In order to prep for my build, I went hunting for mortuary/funeral director catalogs from the past. At first, I wanted Willowcrest Mortuary to be set in the 1950s or 1960s, but trying to find imagery of funeral stuff from that era is quite difficult. And you don't want to google "embalming" too many times if you don't have the stomach for it, and I DON'T. The funeral industry is quite mysterious. I recently read Smoke Gets in Your Eyes and Other Lessons from the Crematory by Caitlin Doughty -- (extremely good book!!!), so I now know why it's SO HARD to find catalogs with mortuary tools/needs/history info in them. It's all a secret. So there. You can't know unless you're in the biz. The End.
But I refused to be deterred!! So I found the National Museum of Funeral History and looked in their museum store and found a book called The History of American Funeral Directing by Habenstein and Lamers and went and bought an old, cheap edition from amazon marketplace. SCORE!
The only problem? It's mostly text. Now, given, the text will be extremely useful to me -- and interesting because I like to learn mah brain about all kinds of things, including funeral directing history -- but I could use more visual research. It does show the mechanisms for that whole pesky "you buried an alive person" kind of thing though:
COME GET ME, YOU A$$HATS!!!
It also shows these embalming tools from 1880:
Alas, it does NOT show funeral homes from the 1950s.
I also found this Illustrated Catalogue of Coffins, Caskets, and Undertakers' Supplies by the Harrisburg Burial Case Company from roughly 1885ish:
Alas, it mostly shows the cool handles that used to be on caskets. Super cool handles. Very few caskets. Sigh.

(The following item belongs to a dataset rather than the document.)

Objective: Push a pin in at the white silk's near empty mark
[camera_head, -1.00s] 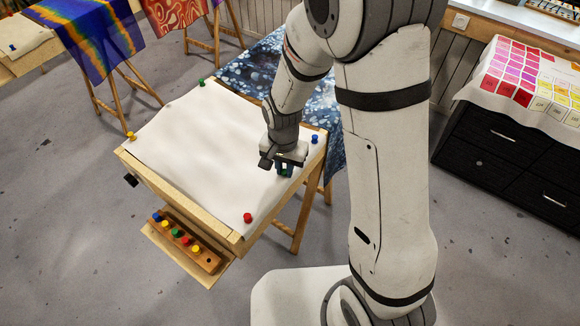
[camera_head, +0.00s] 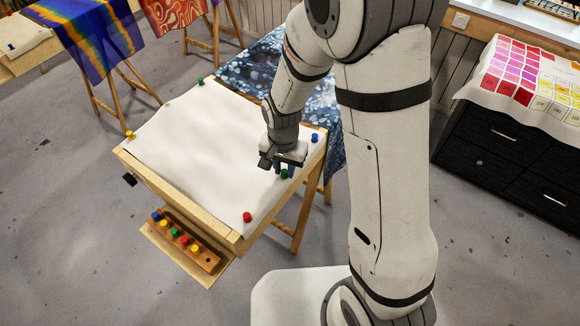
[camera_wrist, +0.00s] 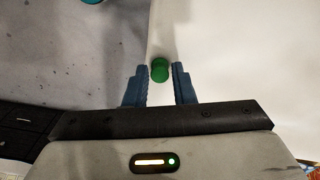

What I could really use is a stack of magazines or pamphlets or catalogs from the trade. I need to look at pictures. And do some light funeral-ly reading. I've learned about one trade magazine that was called "The Professional Embalmer" and I've READ about one that was called "Casket and Sunnyside," (haven't seen any actual copies of that -- it's very elusive) but they're ridiculously expensive online or unavailable completely. Wah. So if any of my readers have an elderly mortician in the family who has a bunch of old catalogs and magazines in the basement, call me. I want to look at the ads.
No, there are not a bazillion mortuary supplies available out there in 1:12 scale. There are some from amazing and awesome artisans, but they are pricey (worth it!!). It remains to be seen if I'll be able to pull off the whole funeral home on my own or if I'll have to buy things for it. I see a mixture of both creating and shopping in my future. And I also think I'm going to move backwards from the mid-century to the late 1800s or early 1900s. Fine, Victorians! You win!
And you know what every good mini funeral home needs the most, right? An actual casket. I don't put dolls in my dollhouses (except for random owls or animals), so there will be no wee body. But there will be a CLOSED casket in the "viewing room" downstairs -- that big room on the right in the photo above. I kind of feel like I can't get started until I get the right casket. I've been searching and searching. I'm getting close. I can feel it.
At least I have my painting plan for the outside. It's going to be white with a green roof. I found the PERFECT inspiration photo, and it just happens to be from a Real Life funeral home. The Universe is clearly ready for Willowcrest Mortuary. It's ON!